• _To do_: Quote every line of the data below as it stands, omitting pictures.

• _Provided material_:
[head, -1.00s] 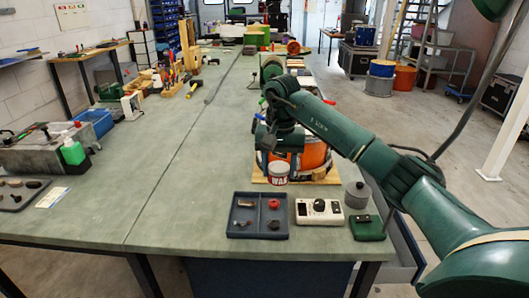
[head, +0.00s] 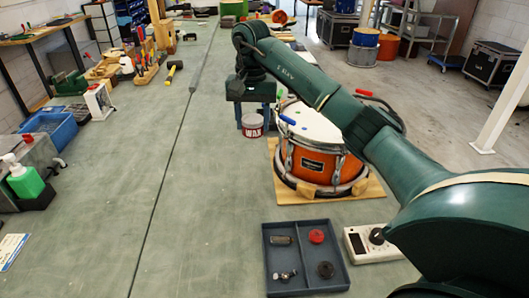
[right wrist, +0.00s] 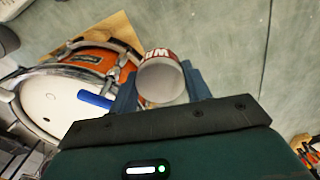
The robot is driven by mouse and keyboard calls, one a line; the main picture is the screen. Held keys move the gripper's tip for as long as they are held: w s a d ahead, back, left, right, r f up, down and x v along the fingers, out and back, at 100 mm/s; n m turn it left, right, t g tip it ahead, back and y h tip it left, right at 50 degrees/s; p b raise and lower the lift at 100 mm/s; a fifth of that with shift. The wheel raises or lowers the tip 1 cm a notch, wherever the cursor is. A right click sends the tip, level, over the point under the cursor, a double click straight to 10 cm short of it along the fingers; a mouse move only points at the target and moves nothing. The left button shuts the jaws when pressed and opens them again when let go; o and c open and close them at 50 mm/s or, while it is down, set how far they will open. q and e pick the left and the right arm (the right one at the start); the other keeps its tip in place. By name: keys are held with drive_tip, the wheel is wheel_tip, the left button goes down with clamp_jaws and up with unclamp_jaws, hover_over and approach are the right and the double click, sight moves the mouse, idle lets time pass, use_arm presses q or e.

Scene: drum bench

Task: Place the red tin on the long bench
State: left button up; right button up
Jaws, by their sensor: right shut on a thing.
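The tin (head: 252,125), a small can with a pale band and red "WAX" lettering, hangs upright below my right gripper (head: 253,109). The blue fingers are shut on it, one on each side. In the right wrist view the tin (right wrist: 163,80) shows its round pale grey end between the fingers. It is just left of the orange drum, over the long bench (head: 200,160), whose top is grey-green. I cannot tell whether its base touches the bench. My left gripper is not in view.
The orange drum (head: 318,165) stands on a wooden board (head: 374,190) to the right. A blue-grey divided tray (head: 305,289) with small parts and a white meter box (head: 360,248) are at the front. The bench left of the tin is clear up to a long seam.

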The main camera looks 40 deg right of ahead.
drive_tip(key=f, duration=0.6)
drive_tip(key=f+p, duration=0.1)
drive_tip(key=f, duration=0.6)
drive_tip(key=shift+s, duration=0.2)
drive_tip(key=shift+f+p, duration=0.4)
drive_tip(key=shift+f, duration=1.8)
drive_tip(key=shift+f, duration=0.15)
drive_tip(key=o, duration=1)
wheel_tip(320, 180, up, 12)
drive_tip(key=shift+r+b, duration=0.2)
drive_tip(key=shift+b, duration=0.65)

• _Solved exercise_:
[head, -1.00s] 
[head, +0.00s] 
[right wrist, +0.00s] 
The robot is driven by mouse and keyboard calls, one a line; the main picture is the screen. Held keys move the gripper's tip for as long as they are held: w s a d ahead, back, left, right, r f up, down and x v along the fingers, out and back, at 100 mm/s; n m turn it left, right, t g tip it ahead, back and y h tip it left, right at 50 degrees/s; p b raise and lower the lift at 100 mm/s; a fifth of that with shift. The wheel raises or lowers the tip 1 cm a notch, wherever the cursor is. A right click sends the tip, level, over the point under the cursor, a double click straight to 10 cm short of it along the fingers; a mouse move only points at the target and moves nothing. The left button shuts the jaws when pressed and opens them again when let go; o and c open and close them at 50 mm/s or, while it is down, set how far they will open. q and e pick the left and the right arm (the right one at the start); the other keeps its tip in place. By name: keys are held with drive_tip, the wheel is wheel_tip, the left button goes down with clamp_jaws and up with unclamp_jaws, hover_over and approach are the right and the double click, sight moves the mouse, idle lets time pass, use_arm presses q or e.

Scene: drum bench

Task: Place the red tin on the long bench
State: left button up; right button up
Jaws, by their sensor: right shut on a thing.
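The tin (head: 252,125), a small can with a pale band and red "WAX" lettering, hangs upright below my right gripper (head: 253,109). The blue fingers are shut on it, one on each side. In the right wrist view the tin (right wrist: 163,80) shows its round pale grey end between the fingers. It is just left of the orange drum, over the long bench (head: 200,160), whose top is grey-green. I cannot tell whether its base touches the bench. My left gripper is not in view.
The orange drum (head: 318,165) stands on a wooden board (head: 374,190) to the right. A blue-grey divided tray (head: 305,289) with small parts and a white meter box (head: 360,248) are at the front. The bench left of the tin is clear up to a long seam.

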The main camera looks 40 deg right of ahead.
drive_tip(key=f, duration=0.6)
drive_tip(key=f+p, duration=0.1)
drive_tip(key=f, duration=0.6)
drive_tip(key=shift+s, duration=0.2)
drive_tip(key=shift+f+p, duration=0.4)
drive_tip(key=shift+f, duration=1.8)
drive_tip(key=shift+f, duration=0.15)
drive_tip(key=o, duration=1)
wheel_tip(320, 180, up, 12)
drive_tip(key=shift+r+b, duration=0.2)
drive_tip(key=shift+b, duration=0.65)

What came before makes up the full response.